■ WHAT TO PRODUCE:
Only a number is wanted: how many lines in the records below contain "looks"?

■ PROVIDED RECORDS:
** start **

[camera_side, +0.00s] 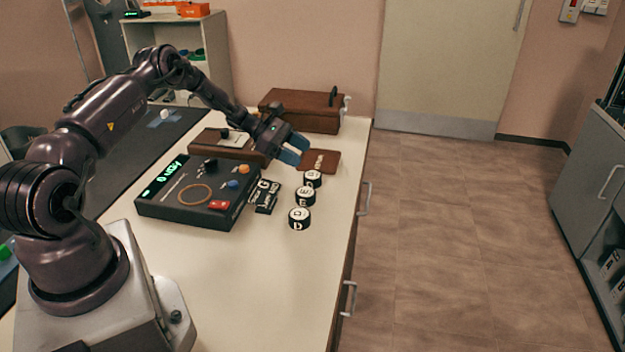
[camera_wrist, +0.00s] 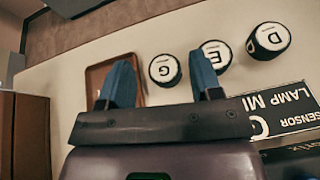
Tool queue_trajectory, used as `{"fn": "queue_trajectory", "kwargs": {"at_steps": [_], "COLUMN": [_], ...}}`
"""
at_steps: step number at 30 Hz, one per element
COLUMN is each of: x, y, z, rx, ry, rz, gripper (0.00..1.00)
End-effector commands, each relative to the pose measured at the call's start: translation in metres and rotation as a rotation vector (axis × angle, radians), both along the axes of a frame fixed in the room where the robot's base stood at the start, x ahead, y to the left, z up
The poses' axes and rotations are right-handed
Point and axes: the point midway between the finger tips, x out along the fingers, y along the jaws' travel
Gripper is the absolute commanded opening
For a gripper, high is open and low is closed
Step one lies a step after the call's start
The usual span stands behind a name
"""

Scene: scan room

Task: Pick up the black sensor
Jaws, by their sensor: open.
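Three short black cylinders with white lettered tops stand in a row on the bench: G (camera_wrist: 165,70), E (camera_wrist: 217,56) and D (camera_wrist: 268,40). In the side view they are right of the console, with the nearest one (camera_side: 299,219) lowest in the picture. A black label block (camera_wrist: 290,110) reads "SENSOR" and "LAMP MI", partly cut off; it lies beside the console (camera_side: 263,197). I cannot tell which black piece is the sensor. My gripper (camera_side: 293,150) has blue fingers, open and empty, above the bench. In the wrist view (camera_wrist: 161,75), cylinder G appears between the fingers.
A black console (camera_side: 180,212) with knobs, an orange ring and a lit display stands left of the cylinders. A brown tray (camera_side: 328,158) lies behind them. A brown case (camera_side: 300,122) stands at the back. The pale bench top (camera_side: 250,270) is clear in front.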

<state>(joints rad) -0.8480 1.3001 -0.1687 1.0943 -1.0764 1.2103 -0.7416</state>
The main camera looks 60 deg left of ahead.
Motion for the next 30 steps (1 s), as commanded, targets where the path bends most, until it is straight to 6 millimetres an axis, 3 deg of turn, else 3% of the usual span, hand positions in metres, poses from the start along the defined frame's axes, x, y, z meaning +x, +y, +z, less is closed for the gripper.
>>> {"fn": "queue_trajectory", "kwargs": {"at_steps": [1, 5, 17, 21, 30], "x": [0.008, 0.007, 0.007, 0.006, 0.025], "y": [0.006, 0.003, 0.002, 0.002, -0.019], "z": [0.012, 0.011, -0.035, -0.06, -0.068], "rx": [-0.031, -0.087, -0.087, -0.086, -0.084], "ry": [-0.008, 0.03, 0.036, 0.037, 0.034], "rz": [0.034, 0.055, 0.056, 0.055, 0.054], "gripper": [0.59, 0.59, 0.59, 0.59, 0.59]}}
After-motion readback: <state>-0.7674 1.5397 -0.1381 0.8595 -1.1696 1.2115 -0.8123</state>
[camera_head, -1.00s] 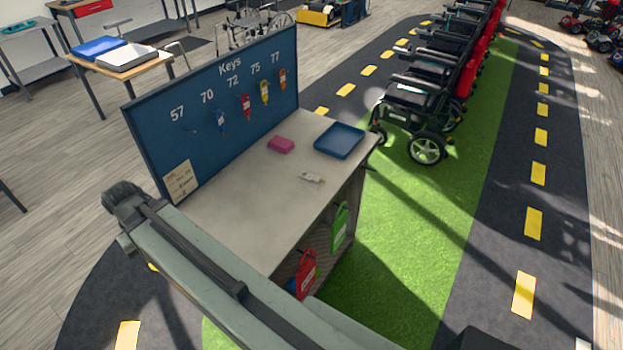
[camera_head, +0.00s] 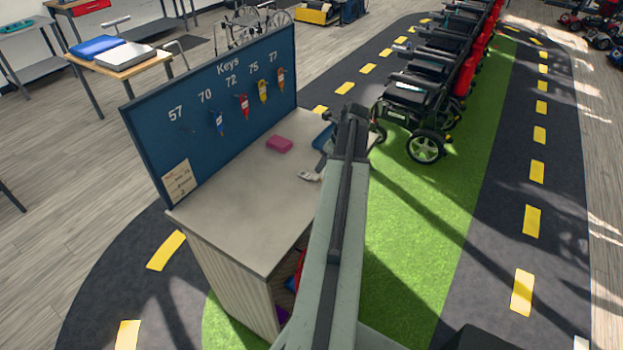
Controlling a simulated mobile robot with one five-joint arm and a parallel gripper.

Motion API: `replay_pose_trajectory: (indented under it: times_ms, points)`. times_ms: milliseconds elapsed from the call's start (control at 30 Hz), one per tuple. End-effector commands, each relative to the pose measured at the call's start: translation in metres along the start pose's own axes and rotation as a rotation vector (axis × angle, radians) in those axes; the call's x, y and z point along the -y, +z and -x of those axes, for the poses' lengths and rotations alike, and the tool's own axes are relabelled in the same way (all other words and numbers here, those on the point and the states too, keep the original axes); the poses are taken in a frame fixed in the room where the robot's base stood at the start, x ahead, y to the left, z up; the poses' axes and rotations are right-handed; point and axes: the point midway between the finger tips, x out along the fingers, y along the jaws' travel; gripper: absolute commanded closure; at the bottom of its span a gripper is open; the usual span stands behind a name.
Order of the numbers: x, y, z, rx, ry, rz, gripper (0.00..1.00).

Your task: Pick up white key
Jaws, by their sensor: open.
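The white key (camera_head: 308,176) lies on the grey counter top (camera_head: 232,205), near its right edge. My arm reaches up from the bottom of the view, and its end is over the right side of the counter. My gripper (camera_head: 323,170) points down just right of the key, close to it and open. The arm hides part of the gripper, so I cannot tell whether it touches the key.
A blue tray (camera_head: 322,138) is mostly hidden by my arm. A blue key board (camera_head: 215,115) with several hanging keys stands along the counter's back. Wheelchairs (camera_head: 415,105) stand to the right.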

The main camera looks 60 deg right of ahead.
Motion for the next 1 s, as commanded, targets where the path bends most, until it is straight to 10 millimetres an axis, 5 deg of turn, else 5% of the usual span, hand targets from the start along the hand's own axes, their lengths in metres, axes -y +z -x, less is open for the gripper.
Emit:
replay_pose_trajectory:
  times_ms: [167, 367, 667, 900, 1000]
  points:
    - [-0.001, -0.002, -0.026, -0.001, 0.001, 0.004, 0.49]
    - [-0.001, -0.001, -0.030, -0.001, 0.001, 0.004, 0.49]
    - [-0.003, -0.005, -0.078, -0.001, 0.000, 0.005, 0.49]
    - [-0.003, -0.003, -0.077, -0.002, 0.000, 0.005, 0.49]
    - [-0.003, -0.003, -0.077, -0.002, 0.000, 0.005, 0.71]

** end **

■ OUTPUT FOR THIS TASK:
2